##### Data for this task

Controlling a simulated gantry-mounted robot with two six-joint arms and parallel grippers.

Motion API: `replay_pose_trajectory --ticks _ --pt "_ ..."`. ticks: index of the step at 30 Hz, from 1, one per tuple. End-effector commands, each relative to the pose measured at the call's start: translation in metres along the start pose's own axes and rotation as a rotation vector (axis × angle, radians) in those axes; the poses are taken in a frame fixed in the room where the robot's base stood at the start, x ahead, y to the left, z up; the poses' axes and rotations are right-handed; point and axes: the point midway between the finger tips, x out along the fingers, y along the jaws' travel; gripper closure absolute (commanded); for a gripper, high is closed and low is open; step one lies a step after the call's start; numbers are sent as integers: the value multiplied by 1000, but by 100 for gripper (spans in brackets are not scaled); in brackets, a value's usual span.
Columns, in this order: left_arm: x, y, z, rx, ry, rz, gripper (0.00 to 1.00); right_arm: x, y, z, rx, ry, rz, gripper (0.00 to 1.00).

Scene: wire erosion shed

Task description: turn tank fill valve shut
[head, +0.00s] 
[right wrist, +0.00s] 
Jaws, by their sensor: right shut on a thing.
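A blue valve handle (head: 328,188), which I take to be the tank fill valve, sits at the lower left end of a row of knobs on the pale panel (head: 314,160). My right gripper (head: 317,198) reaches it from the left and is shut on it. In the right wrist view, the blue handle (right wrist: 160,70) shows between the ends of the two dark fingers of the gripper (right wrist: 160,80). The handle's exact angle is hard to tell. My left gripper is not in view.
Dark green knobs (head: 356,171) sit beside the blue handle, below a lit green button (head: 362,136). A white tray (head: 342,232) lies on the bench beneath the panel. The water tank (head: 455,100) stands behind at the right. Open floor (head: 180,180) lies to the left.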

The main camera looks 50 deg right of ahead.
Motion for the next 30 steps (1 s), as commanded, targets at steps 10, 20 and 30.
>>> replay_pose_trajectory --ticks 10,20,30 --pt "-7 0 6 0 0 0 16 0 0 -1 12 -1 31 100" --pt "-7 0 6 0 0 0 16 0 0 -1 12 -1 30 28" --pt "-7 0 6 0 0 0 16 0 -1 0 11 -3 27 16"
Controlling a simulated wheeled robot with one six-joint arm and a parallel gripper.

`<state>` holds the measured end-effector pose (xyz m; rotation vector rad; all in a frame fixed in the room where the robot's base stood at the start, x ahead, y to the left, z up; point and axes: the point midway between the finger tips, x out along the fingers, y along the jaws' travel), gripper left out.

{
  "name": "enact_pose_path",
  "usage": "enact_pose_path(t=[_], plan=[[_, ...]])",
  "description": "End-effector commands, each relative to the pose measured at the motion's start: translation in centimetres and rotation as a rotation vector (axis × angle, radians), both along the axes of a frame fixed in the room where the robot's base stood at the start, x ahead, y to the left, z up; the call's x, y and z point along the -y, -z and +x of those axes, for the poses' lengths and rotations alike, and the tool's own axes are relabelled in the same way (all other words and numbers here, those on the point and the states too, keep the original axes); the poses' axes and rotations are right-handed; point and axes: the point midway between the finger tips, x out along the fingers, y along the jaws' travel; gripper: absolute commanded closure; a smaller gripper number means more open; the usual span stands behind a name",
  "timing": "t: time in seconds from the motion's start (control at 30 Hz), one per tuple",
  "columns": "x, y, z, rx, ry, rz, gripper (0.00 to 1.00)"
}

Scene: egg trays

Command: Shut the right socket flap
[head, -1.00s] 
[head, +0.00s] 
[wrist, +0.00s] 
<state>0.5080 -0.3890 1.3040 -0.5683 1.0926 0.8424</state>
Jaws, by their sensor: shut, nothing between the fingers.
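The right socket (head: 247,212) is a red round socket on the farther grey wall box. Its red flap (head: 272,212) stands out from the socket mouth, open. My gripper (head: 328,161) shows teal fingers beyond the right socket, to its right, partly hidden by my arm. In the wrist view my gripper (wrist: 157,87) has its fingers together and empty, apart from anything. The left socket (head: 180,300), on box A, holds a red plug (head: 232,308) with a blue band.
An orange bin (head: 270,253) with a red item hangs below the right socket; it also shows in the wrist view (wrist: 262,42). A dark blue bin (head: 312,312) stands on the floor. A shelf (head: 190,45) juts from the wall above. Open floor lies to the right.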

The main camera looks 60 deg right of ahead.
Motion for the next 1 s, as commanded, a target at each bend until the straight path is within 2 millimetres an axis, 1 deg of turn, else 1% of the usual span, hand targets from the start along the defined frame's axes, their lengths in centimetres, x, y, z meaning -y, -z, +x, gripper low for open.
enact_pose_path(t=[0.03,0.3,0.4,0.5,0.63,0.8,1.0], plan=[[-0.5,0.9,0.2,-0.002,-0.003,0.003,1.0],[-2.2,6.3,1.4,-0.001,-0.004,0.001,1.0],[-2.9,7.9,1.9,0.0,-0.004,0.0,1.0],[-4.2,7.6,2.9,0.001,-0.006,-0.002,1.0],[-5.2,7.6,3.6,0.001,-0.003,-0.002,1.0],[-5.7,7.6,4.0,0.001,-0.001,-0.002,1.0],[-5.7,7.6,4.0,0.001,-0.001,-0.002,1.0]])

##########

Set exercise: Take every line containing the word "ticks" and copy it.

Completed task:
Motion API: `replay_pose_trajectory --ticks _ --pt "_ ..."`. ticks: index of the step at 30 Hz, from 1, one per tuple. End-effector commands, each relative to the pose measured at the call's start: translation in metres along the start pose's own axes and rotation as a rotation vector (axis × angle, radians) in those axes; the poses are taken in a frame fixed in the room where the robot's base stood at the start, x ahead, y to the left, z up; the poses' axes and rotations are right-handed; point and axes: the point midway between the finger tips, x out along the fingers, y along the jaws' travel; gripper closure absolute (commanded); for a gripper, high is closed and low is open; step one lies a step after the call's start; numbers are sent as integers: the value multiplied by 1000, but by 100 for gripper (spans in brackets are not scaled); in brackets, a value's usual span.
>>> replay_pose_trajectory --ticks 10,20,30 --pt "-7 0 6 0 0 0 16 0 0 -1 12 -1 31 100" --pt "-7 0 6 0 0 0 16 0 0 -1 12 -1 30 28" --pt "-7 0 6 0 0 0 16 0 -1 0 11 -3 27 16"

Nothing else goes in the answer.